* Given instruction: Copy all of the material word for word, except for the pictures.

>> START Data

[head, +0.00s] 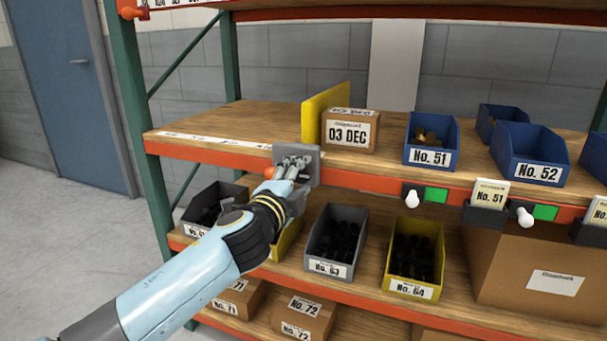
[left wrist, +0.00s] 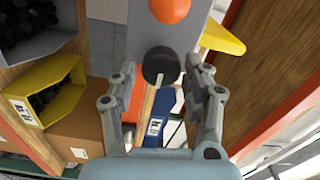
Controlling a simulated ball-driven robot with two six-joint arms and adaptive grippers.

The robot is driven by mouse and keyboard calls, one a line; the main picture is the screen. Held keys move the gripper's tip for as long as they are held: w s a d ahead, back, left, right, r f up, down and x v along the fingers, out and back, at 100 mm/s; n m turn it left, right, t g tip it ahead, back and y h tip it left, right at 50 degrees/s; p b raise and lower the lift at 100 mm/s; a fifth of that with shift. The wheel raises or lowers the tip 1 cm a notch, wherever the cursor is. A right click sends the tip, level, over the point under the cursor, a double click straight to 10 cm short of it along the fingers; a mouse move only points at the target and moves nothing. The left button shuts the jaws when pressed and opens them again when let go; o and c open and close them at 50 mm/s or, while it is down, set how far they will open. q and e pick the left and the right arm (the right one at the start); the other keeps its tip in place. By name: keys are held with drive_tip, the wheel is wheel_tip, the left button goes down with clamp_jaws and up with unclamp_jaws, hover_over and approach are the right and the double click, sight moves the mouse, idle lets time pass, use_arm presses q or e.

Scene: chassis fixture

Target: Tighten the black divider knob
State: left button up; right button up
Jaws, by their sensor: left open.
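The black divider knob (left wrist: 160,66) is round and sits on a grey bracket plate (left wrist: 150,30) in the left wrist view. My left gripper (left wrist: 161,78) is open, with one finger on each side of the knob; whether they touch it I cannot tell. In the head view my left gripper (head: 292,166) is at the grey bracket (head: 311,163) on the shelf's front edge and hides the knob. The yellow divider (head: 325,109) stands upright on the shelf behind the bracket. My right gripper is in neither view.
A cardboard box marked 03 DEC (head: 350,130) stands right of the divider, then blue bin No. 51 (head: 430,143). White-knobbed units (head: 412,199) hang along the shelf edge. The shelf left of the divider is clear.

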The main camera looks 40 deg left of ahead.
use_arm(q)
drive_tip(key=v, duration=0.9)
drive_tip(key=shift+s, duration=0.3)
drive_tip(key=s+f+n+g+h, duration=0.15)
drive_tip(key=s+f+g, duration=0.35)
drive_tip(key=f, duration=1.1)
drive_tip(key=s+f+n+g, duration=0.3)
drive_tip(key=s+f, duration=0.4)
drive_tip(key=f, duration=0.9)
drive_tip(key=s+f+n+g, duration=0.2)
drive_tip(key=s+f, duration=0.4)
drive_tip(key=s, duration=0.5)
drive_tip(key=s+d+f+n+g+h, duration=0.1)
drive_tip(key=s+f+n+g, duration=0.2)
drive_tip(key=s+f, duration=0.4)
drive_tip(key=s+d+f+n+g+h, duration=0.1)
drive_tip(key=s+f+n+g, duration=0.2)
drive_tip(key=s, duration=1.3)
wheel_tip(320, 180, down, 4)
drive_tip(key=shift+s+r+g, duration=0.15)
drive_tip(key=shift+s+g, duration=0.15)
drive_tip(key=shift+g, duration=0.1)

>> END Data

* Full response:
[head, +0.00s] 
[left wrist, +0.00s] 
Controlling a simulated ball-driven robot with two six-joint arms and adaptive grippers.

The robot is driven by mouse and keyboard calls, one a line; the main picture is the screen. Held keys move the gripper's tip for as long as they are held: w s a d ahead, back, left, right, r f up, down and x v along the fingers, out and back, at 100 mm/s; n m turn it left, right, t g tip it ahead, back and y h tip it left, right at 50 degrees/s; p b raise and lower the lift at 100 mm/s; a fifth of that with shift. The wheel raises or lowers the tip 1 cm a notch, wherever the cursor is. A right click sends the tip, level, over the point under the cursor, a double click straight to 10 cm short of it along the fingers; a mouse move only points at the target and moves nothing. The left button shuts the jaws when pressed and opens them again when let go; o and c open and close them at 50 mm/s or, while it is down, set how far they will open. q and e pick the left and the right arm (the right one at the start); the other keeps its tip in place. By name: keys are held with drive_tip, the wheel is wheel_tip, the left button goes down with clamp_jaws and up with unclamp_jaws, hover_over and approach are the right and the double click, sight moves the mouse, idle lets time pass, use_arm presses q or e.

Scene: chassis fixture

Target: Tighten the black divider knob
State: left button up; right button up
Jaws, by their sensor: left open.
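The black divider knob (left wrist: 160,66) is round and sits on a grey bracket plate (left wrist: 150,30) in the left wrist view. My left gripper (left wrist: 161,78) is open, with one finger on each side of the knob; whether they touch it I cannot tell. In the head view my left gripper (head: 292,166) is at the grey bracket (head: 311,163) on the shelf's front edge and hides the knob. The yellow divider (head: 325,109) stands upright on the shelf behind the bracket. My right gripper is in neither view.
A cardboard box marked 03 DEC (head: 350,130) stands right of the divider, then blue bin No. 51 (head: 430,143). White-knobbed units (head: 412,199) hang along the shelf edge. The shelf left of the divider is clear.

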The main camera looks 40 deg left of ahead.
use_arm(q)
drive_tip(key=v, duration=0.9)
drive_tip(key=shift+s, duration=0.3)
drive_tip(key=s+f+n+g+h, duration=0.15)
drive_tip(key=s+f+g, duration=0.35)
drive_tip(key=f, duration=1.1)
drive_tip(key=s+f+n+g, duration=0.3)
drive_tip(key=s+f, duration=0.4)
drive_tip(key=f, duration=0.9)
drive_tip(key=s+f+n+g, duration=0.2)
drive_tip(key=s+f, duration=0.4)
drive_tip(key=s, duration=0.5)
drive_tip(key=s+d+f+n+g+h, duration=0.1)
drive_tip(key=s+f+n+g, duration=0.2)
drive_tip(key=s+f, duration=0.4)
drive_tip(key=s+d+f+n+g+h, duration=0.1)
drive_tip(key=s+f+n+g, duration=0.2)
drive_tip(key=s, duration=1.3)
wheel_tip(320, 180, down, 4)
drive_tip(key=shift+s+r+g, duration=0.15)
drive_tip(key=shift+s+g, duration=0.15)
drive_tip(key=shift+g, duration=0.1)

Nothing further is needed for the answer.